2 vols. Tokyo: Chuo-Koron Bijutsu Shuppan, 2007. 768 pp. indes. append. illus. $341. ISBN: 978-4-8055-0545-8.
There is no lack of literature on Hieronymus Bosch, and likewise no shortage of proposed keys to the so-called Garden of Delights, as everyone knows. The present study, ten years in preparation, is obviously a labor of love, an omnium gatherum of medieval Latin texts gleaned from the manuscripts and rare book holdings of some of the best university and museum libraries of the United States and Western Europe. Its author has limited his sources to orthodox Christian literature, largely in Latin, including medieval encyclopedias, bestiaries, the Gregorianum and other writings of Gregory the Great, the Speculum, the Hortus sanitatis, and the Liber angelicus, with emphasis on the Vulgate and the sermons and biblical texts for the liturgical year, providing fresh translations in many cases. His lengthy text is divided into seventy-seven sections--for example, "The ice," "The giant birds," "The ears," and so on--discussing each motif in terms of many possible literary references. So many are offered for each, however, that the reader cannot but be most impressed by the very fluidity of medieval figures of speech.

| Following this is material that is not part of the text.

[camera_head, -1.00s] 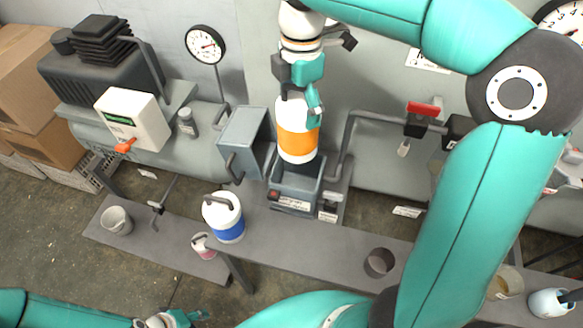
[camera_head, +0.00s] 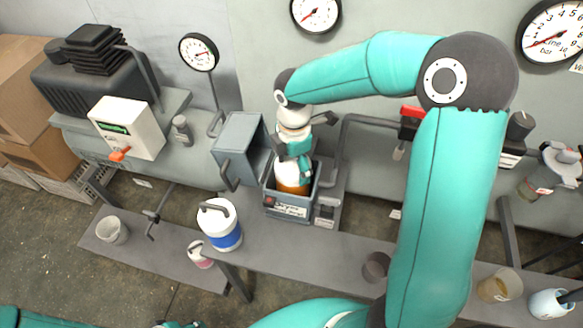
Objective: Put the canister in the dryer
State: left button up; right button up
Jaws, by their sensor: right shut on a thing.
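The canister (camera_head: 291,185) is white with an orange band. It stands upright, its lower part inside the dryer (camera_head: 288,210), a grey open-topped box on the bench with a red button and a label on its front. The dryer's walls hide the canister's bottom. My right gripper (camera_head: 297,160) points down and is shut on the top of the canister. The dryer's lid (camera_head: 239,150) stands open at the left, with a dark handle. My left gripper (camera_head: 180,325) only just shows at the bottom edge, and its fingers are cut off.
A white canister with a blue band (camera_head: 222,228) stands on the bench left of the dryer. A pink-labelled bottle (camera_head: 200,254), a grey bucket (camera_head: 112,230) and a dark cup (camera_head: 376,266) stand nearby. A pipe with a red-handled valve (camera_head: 411,112) runs behind at the right.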

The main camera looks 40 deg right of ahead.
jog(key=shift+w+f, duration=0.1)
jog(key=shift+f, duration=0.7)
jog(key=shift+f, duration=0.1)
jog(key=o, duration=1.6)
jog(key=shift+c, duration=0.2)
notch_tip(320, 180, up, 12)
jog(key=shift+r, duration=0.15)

Generous insight into medieval and early Renaissance thought is provided, but the book could have benefited from aggressive editing to bring the research to bear directly on our knowledge of Hieronymus Bosch and his patron. The author acknowledges, for example, that he only reached the conclusion that the Vulgate lay at the heart of Bosch's iconography when about half of his lengthy manuscript had already been written.
After perusing the introduction, the reader would be well advised to turn next to the footnotes in volume 2, in which Glum comments on a selection of the previous literature, giving his reaction to what he sees as each author's most important contribution. For example, Ludwig Baldass is praised for having suggested the refectory of a monastery as the most likely original location for the triptych, an idea endorsed by Glum, whose winnowing of medieval literature has produced such an extensive reading list that, in his view, only the abbot of a very important monastery could be expected to have mastered it. (He nominates no candidate for this position.) Exception is taken to Dirk Bax's monographic article on grounds that he "saw in everything sexual symbols male and female," neglecting to mention that Bax's ancestor was Bosch's confraternity brother, and had been the first to publish the archival material dealing with the painter and his family in the Dutch edition of his book on the Saint Anthony triptych (1944), which Glum attributes to Gorissen's much later essay. In dismissing Bax, he unfortunately also deprives himself of some important clues to the iconography of the central panel that are derived from Dutch vernacular literature and medieval slang, rather than from Latin theology. Glum does agree with Elena Calas and Walter Gibson that "the wicked walk in a circle" as specified in Psalm 119, and that the riders represent vices.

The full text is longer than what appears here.